Move on to the next question

Here’s a recent discussion from Math Overflow.

Q: I have some data points and, when I plot them on R, it looks like a normal distribution. I want to know how well my data fits the normal distribution. What kind of test should I do?

A: There’s actually a much broader question that you should be asking yourself here: does it matter whether your data really is normally distributed, or will the procedures that you’re going to perform on the data be reasonably robust in the presence of a distribution that is only approximately normal? …

The person asking the question was already satisfied that his data were approximately normal. So it was time to move on to the next question: Does what I want to do next work well for approximately normal data? (There’s no point asking whether your data is normal; it’s not. Normality is an idealization.)

We’re often tempted to add decimal places to the answer to one question instead of moving on to the next question. Maybe we don’t even realize what the next question should be. Or maybe we do know but we want stay with the familiar. In either case, this quote from John Tukey comes to mind.

An approximate answer to the right problem is worth a good deal more than an exact answer to an approximate problem.

Related post: What distribution does my data have?

3 thoughts on “Move on to the next question

  1. I think Tukey would also ask “the next question.” Although he is best known in some circles for his work on exploratory data analysis, he laid the foundations for robust statistics and did important work on understanding the contaminated normal distribution, the jackknife, robust regression, and other topics in robust statistics. For details, see “John W. Tukey’s Contributions to Robust Statistics,” by Peter Huber, The Annals of Statistics, 30(6), 2002.

  2. In this case I think Tukey would say that robustness is the right problem and that an approximate answer to that question would be more valuable than an exact answer to the goodness of fit question.

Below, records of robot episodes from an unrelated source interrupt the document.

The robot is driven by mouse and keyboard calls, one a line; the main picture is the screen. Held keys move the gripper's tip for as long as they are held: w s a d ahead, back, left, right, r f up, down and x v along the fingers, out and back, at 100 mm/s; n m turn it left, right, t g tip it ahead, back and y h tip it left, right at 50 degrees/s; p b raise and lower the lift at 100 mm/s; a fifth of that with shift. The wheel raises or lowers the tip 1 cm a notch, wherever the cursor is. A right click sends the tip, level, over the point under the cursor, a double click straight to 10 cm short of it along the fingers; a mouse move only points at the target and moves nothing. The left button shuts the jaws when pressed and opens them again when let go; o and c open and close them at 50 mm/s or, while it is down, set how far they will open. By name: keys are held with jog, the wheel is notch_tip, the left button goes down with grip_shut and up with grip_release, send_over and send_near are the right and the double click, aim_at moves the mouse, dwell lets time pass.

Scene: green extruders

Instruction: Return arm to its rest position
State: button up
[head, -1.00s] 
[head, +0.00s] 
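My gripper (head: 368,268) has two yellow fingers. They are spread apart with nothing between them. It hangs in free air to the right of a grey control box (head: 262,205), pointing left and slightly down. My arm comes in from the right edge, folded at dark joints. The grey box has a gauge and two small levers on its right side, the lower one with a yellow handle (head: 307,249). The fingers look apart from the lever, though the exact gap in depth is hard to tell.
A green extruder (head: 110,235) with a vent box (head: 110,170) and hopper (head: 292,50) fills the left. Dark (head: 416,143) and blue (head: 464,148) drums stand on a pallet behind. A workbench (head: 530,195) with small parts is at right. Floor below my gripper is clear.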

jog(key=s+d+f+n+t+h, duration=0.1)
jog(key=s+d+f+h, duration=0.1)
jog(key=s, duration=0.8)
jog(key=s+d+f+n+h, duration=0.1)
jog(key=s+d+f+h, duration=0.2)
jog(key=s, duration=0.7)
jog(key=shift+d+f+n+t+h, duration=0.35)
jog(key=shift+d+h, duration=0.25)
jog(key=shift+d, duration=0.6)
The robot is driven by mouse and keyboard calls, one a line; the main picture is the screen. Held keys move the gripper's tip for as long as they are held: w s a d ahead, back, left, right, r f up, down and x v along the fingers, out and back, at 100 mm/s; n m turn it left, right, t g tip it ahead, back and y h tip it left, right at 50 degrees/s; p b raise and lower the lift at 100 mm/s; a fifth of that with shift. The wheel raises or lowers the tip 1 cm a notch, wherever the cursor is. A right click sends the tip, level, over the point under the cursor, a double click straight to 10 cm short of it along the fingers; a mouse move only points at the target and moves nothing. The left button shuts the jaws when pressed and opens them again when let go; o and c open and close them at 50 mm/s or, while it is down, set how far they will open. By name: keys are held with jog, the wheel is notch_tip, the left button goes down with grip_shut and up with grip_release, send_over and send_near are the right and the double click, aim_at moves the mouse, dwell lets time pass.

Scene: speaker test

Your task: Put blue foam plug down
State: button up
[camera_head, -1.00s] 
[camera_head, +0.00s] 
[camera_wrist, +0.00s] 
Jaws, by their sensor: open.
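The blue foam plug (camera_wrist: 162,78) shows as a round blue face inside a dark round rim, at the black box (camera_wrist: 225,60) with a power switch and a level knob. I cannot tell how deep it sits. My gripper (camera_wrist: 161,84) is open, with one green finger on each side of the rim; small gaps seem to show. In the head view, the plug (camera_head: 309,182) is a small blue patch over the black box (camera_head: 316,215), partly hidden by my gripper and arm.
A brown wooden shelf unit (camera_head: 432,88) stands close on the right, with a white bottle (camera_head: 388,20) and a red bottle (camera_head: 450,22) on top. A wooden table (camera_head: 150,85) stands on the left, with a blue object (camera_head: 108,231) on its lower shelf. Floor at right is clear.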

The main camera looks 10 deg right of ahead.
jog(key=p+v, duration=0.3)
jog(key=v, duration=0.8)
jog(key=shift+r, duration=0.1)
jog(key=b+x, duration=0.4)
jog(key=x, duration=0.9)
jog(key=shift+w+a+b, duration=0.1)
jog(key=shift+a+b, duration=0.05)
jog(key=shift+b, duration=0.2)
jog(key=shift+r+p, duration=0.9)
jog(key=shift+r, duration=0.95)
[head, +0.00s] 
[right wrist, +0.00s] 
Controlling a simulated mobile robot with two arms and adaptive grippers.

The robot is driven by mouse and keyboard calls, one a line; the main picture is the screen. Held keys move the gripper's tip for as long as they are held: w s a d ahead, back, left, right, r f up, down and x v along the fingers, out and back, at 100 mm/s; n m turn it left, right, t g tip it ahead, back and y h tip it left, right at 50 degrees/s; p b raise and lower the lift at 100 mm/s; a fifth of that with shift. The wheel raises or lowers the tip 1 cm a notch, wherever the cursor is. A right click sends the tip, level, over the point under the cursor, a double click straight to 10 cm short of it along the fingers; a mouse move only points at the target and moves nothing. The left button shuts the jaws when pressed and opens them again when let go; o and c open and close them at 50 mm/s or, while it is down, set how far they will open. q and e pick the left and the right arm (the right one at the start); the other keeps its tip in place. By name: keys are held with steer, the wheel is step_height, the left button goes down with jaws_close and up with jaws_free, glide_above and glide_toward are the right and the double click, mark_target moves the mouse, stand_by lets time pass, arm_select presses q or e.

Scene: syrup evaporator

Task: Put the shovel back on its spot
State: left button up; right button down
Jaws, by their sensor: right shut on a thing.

  3. Now that is kind of mean:
    For example in Radio communication you can determine the power of the noise from the parameter of a normal distribution (basically the received signal is Noise+wanted Signal).
    If I have data points and a general idea how the data was created, I can test my hypothesis. Maybe its skewed, maybe the distribution changes over time etc…
    Of course we don’t know what the Goal of the poster was in the first place.